Constantino was not difficult to convince and he purchased Yves Piaget believing it would bring good luck to his own business. Alain continued: “ The only meaning behind our work is beauty. The women who work with us have to share us with the roses; my wife forgives me when, before going to bed I repeat to her: “this evening my darling, your lips are more beautiful than any rose bud”

“Alain”, Costantino replied “ you are the typically incoriggable French romantic!

“Me? Romantic? They are not my words. I steal them straight from the Persian poet Omar Khayyam. Nothing to do with me!”

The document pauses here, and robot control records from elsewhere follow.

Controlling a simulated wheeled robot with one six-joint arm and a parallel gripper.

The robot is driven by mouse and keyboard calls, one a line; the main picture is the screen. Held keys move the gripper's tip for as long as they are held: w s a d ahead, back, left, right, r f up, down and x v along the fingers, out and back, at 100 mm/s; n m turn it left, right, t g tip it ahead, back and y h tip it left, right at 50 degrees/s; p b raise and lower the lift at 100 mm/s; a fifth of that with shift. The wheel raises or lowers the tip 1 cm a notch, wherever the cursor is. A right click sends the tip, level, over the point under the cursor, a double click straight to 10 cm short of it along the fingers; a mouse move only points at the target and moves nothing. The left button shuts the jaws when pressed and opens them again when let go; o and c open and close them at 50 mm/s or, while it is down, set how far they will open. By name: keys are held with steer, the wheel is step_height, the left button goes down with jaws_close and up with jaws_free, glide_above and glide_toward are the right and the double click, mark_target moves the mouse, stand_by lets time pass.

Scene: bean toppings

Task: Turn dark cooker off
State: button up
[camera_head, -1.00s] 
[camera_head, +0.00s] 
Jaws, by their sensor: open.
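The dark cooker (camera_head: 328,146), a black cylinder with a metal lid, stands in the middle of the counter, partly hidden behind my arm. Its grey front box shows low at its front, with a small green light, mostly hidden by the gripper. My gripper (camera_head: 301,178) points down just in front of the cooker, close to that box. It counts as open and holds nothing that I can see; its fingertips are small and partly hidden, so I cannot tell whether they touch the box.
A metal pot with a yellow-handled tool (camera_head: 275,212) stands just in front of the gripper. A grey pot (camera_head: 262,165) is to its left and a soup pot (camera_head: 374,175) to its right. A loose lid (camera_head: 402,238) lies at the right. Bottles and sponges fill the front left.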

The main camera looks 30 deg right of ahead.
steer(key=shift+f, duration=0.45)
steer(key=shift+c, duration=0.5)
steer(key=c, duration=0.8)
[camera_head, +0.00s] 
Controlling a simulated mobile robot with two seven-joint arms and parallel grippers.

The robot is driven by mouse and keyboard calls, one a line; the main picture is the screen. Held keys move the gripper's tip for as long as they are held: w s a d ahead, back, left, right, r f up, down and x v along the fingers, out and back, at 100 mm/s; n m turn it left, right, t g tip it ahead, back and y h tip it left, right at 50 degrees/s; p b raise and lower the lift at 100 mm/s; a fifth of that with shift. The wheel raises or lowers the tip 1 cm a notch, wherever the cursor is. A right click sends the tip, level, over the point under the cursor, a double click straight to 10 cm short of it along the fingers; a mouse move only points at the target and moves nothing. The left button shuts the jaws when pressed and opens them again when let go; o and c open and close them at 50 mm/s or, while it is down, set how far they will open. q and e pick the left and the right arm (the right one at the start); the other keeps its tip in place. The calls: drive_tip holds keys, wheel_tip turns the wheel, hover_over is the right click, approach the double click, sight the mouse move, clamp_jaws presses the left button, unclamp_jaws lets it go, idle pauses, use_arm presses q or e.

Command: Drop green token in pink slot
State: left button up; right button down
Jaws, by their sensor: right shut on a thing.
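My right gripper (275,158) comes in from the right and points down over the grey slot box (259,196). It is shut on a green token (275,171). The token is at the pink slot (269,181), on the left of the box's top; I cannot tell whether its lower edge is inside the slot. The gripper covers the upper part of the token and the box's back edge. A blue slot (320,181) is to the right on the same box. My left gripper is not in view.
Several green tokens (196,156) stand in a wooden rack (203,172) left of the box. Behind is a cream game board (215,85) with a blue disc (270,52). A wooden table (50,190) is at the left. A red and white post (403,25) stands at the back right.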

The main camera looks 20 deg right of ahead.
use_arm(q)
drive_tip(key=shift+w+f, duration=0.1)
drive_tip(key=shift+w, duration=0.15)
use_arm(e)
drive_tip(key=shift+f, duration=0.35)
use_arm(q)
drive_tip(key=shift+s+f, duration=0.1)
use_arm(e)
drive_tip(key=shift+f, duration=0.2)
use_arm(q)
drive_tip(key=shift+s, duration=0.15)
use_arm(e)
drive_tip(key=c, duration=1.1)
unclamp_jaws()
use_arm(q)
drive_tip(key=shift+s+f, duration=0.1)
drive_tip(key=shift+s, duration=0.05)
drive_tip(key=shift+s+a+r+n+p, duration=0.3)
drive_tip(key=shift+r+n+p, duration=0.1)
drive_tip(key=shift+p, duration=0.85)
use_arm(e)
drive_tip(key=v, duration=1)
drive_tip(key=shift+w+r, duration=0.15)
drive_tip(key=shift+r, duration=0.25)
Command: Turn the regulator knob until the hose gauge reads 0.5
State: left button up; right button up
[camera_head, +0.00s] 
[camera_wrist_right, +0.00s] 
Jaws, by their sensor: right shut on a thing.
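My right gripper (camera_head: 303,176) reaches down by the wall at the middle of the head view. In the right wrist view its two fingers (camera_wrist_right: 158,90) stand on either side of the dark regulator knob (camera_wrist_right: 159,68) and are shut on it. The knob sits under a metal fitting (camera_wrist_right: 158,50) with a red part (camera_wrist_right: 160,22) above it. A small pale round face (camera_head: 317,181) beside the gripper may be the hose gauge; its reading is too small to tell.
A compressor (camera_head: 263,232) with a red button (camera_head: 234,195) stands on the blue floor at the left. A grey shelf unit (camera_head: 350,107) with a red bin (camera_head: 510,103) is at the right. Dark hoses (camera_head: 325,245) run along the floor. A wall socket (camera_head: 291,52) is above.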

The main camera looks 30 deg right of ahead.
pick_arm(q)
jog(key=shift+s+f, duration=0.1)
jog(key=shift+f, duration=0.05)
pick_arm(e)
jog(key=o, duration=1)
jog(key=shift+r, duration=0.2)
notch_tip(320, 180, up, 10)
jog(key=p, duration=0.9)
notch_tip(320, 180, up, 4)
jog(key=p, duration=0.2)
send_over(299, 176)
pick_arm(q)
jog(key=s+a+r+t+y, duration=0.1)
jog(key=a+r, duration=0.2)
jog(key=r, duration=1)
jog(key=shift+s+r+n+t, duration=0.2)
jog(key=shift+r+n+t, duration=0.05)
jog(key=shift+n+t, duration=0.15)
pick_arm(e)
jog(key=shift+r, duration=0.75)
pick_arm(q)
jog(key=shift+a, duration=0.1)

In the forty years since Costantino’s conversation with Alain, the production of roses for the flower markets became something of a single- track search for the perfect, straight stemmed, commercially viable rose ( even without thorns). Recently however there has been a return to variety and a greater spontaneity, among which the French Yves Piaget and the English roses which reflects a desire for a return to simple authenticity.

Today, Aniello Testa and his sister Giulia are the third generation of rose specialists. They believe in what they do. As we were chatting about different varieties, Aniello turned to his father and said “Papa’, are you happy?” Children always ask the best questions.

Back here in the shop, the “Testa roses” have been a great success. In reply to Aniello’s question to his father we can all say that we are happy for a return to the oldest and most interesting varieties which are once again available to us all thanks to the knowlegable and caring conservation work carried out by true believers in beauty, through those times of waning interest, crisis and adversity. They were the true poets of the roses, fully aware that the future would be requiring a good dose of beauty to help us all.